◆ Record set ◆
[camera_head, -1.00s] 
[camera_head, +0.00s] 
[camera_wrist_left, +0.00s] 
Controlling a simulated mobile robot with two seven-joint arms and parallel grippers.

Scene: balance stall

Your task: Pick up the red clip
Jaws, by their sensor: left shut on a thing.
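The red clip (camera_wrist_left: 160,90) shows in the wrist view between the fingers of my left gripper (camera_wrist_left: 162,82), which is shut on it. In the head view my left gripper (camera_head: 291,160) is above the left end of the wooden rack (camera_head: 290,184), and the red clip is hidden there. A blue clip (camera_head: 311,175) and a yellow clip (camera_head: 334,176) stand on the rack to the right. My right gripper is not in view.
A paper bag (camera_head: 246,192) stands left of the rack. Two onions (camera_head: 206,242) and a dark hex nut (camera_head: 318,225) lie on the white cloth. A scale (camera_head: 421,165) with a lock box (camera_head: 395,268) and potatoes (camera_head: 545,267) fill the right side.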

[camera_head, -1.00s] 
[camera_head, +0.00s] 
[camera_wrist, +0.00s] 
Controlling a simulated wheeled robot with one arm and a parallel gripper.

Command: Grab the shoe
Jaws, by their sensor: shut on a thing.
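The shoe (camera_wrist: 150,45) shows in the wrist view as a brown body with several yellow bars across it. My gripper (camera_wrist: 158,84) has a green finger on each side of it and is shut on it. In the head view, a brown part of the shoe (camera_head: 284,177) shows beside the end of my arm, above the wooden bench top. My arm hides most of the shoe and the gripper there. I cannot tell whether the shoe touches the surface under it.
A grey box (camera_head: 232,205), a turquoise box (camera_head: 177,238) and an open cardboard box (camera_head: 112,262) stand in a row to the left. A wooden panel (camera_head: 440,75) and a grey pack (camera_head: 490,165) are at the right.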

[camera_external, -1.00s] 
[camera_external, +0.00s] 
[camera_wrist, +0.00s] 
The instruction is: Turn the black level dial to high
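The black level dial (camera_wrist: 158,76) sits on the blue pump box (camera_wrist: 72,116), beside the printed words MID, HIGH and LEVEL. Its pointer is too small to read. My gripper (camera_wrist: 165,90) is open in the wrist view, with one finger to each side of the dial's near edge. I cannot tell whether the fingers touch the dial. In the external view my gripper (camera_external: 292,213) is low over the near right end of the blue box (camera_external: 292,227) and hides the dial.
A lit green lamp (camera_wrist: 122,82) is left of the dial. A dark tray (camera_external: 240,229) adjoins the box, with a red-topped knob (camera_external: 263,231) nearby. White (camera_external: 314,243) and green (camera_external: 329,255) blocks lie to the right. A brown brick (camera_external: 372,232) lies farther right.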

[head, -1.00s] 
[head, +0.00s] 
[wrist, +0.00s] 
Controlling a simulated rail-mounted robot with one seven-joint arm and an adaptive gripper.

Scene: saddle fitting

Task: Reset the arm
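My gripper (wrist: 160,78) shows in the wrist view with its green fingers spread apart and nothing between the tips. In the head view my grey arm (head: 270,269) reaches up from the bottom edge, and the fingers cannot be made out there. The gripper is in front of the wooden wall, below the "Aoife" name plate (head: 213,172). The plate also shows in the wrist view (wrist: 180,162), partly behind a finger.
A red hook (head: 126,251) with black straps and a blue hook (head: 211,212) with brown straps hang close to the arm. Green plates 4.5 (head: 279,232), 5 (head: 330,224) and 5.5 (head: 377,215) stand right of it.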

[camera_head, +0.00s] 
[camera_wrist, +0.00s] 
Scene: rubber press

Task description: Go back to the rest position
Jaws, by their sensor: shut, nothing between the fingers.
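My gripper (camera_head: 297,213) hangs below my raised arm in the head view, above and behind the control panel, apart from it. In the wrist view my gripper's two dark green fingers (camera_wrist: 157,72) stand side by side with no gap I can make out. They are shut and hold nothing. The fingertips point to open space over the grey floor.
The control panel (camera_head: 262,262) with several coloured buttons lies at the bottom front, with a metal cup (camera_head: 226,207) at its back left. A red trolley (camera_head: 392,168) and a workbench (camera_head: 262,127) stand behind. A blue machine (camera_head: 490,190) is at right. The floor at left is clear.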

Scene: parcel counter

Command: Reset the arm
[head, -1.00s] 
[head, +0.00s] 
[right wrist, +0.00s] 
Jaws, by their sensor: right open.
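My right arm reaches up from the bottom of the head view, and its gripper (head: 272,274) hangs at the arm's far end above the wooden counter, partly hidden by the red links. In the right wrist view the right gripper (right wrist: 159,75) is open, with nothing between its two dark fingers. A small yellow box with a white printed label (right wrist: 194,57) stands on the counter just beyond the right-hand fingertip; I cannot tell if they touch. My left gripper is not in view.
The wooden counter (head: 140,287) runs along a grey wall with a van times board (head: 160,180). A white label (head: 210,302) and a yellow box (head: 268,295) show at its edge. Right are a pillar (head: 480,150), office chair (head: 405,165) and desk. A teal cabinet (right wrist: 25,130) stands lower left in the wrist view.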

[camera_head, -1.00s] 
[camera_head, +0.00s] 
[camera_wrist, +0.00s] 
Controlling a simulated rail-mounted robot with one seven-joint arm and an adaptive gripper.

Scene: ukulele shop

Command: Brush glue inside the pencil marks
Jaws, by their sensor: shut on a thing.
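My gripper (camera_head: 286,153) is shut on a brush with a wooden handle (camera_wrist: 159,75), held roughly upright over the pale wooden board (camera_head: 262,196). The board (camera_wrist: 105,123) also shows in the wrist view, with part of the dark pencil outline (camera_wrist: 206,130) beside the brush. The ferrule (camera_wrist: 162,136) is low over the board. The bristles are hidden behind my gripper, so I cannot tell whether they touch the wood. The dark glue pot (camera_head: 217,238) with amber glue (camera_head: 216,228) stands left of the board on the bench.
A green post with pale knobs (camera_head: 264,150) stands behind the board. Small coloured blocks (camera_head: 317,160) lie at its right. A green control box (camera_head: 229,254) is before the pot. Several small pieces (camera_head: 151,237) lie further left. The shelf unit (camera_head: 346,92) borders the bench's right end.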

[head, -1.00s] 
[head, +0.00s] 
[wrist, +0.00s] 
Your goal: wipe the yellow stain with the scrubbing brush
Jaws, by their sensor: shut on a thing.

◆ Short problem ◆
Return the whole listing exactly.

◆ Complete output ◆
[camera_head, -1.00s] 
[camera_head, +0.00s] 
[camera_wrist_left, +0.00s] 
Controlling a simulated mobile robot with two seven-joint arms and parallel grippers.

Scene: balance stall

Your task: Pick up the red clip
Jaws, by their sensor: left shut on a thing.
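The red clip (camera_wrist_left: 160,90) shows in the wrist view between the fingers of my left gripper (camera_wrist_left: 162,82), which is shut on it. In the head view my left gripper (camera_head: 291,160) is above the left end of the wooden rack (camera_head: 290,184), and the red clip is hidden there. A blue clip (camera_head: 311,175) and a yellow clip (camera_head: 334,176) stand on the rack to the right. My right gripper is not in view.
A paper bag (camera_head: 246,192) stands left of the rack. Two onions (camera_head: 206,242) and a dark hex nut (camera_head: 318,225) lie on the white cloth. A scale (camera_head: 421,165) with a lock box (camera_head: 395,268) and potatoes (camera_head: 545,267) fill the right side.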

[camera_head, -1.00s] 
[camera_head, +0.00s] 
[camera_wrist, +0.00s] 
Controlling a simulated wheeled robot with one arm and a parallel gripper.

Command: Grab the shoe
Jaws, by their sensor: shut on a thing.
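The shoe (camera_wrist: 150,45) shows in the wrist view as a brown body with several yellow bars across it. My gripper (camera_wrist: 158,84) has a green finger on each side of it and is shut on it. In the head view, a brown part of the shoe (camera_head: 284,177) shows beside the end of my arm, above the wooden bench top. My arm hides most of the shoe and the gripper there. I cannot tell whether the shoe touches the surface under it.
A grey box (camera_head: 232,205), a turquoise box (camera_head: 177,238) and an open cardboard box (camera_head: 112,262) stand in a row to the left. A wooden panel (camera_head: 440,75) and a grey pack (camera_head: 490,165) are at the right.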

[camera_external, -1.00s] 
[camera_external, +0.00s] 
[camera_wrist, +0.00s] 
The instruction is: Turn the black level dial to high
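The black level dial (camera_wrist: 158,76) sits on the blue pump box (camera_wrist: 72,116), beside the printed words MID, HIGH and LEVEL. Its pointer is too small to read. My gripper (camera_wrist: 165,90) is open in the wrist view, with one finger to each side of the dial's near edge. I cannot tell whether the fingers touch the dial. In the external view my gripper (camera_external: 292,213) is low over the near right end of the blue box (camera_external: 292,227) and hides the dial.
A lit green lamp (camera_wrist: 122,82) is left of the dial. A dark tray (camera_external: 240,229) adjoins the box, with a red-topped knob (camera_external: 263,231) nearby. White (camera_external: 314,243) and green (camera_external: 329,255) blocks lie to the right. A brown brick (camera_external: 372,232) lies farther right.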

[head, -1.00s] 
[head, +0.00s] 
[wrist, +0.00s] 
Controlling a simulated rail-mounted robot with one seven-joint arm and an adaptive gripper.

Scene: saddle fitting

Task: Reset the arm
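My gripper (wrist: 160,78) shows in the wrist view with its green fingers spread apart and nothing between the tips. In the head view my grey arm (head: 270,269) reaches up from the bottom edge, and the fingers cannot be made out there. The gripper is in front of the wooden wall, below the "Aoife" name plate (head: 213,172). The plate also shows in the wrist view (wrist: 180,162), partly behind a finger.
A red hook (head: 126,251) with black straps and a blue hook (head: 211,212) with brown straps hang close to the arm. Green plates 4.5 (head: 279,232), 5 (head: 330,224) and 5.5 (head: 377,215) stand right of it.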

[camera_head, +0.00s] 
[camera_wrist, +0.00s] 
Scene: rubber press

Task description: Go back to the rest position
Jaws, by their sensor: shut, nothing between the fingers.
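My gripper (camera_head: 297,213) hangs below my raised arm in the head view, above and behind the control panel, apart from it. In the wrist view my gripper's two dark green fingers (camera_wrist: 157,72) stand side by side with no gap I can make out. They are shut and hold nothing. The fingertips point to open space over the grey floor.
The control panel (camera_head: 262,262) with several coloured buttons lies at the bottom front, with a metal cup (camera_head: 226,207) at its back left. A red trolley (camera_head: 392,168) and a workbench (camera_head: 262,127) stand behind. A blue machine (camera_head: 490,190) is at right. The floor at left is clear.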

Scene: parcel counter

Command: Reset the arm
[head, -1.00s] 
[head, +0.00s] 
[right wrist, +0.00s] 
Jaws, by their sensor: right open.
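My right arm reaches up from the bottom of the head view, and its gripper (head: 272,274) hangs at the arm's far end above the wooden counter, partly hidden by the red links. In the right wrist view the right gripper (right wrist: 159,75) is open, with nothing between its two dark fingers. A small yellow box with a white printed label (right wrist: 194,57) stands on the counter just beyond the right-hand fingertip; I cannot tell if they touch. My left gripper is not in view.
The wooden counter (head: 140,287) runs along a grey wall with a van times board (head: 160,180). A white label (head: 210,302) and a yellow box (head: 268,295) show at its edge. Right are a pillar (head: 480,150), office chair (head: 405,165) and desk. A teal cabinet (right wrist: 25,130) stands lower left in the wrist view.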

[camera_head, -1.00s] 
[camera_head, +0.00s] 
[camera_wrist, +0.00s] 
Controlling a simulated rail-mounted robot with one seven-joint arm and an adaptive gripper.

Scene: ukulele shop

Command: Brush glue inside the pencil marks
Jaws, by their sensor: shut on a thing.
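My gripper (camera_head: 286,153) is shut on a brush with a wooden handle (camera_wrist: 159,75), held roughly upright over the pale wooden board (camera_head: 262,196). The board (camera_wrist: 105,123) also shows in the wrist view, with part of the dark pencil outline (camera_wrist: 206,130) beside the brush. The ferrule (camera_wrist: 162,136) is low over the board. The bristles are hidden behind my gripper, so I cannot tell whether they touch the wood. The dark glue pot (camera_head: 217,238) with amber glue (camera_head: 216,228) stands left of the board on the bench.
A green post with pale knobs (camera_head: 264,150) stands behind the board. Small coloured blocks (camera_head: 317,160) lie at its right. A green control box (camera_head: 229,254) is before the pot. Several small pieces (camera_head: 151,237) lie further left. The shelf unit (camera_head: 346,92) borders the bench's right end.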

[head, -1.00s] 
[head, +0.00s] 
[wrist, +0.00s] 
Your goal: wipe the yellow stain with the scrubbing brush
Jaws, by their sensor: shut on a thing.

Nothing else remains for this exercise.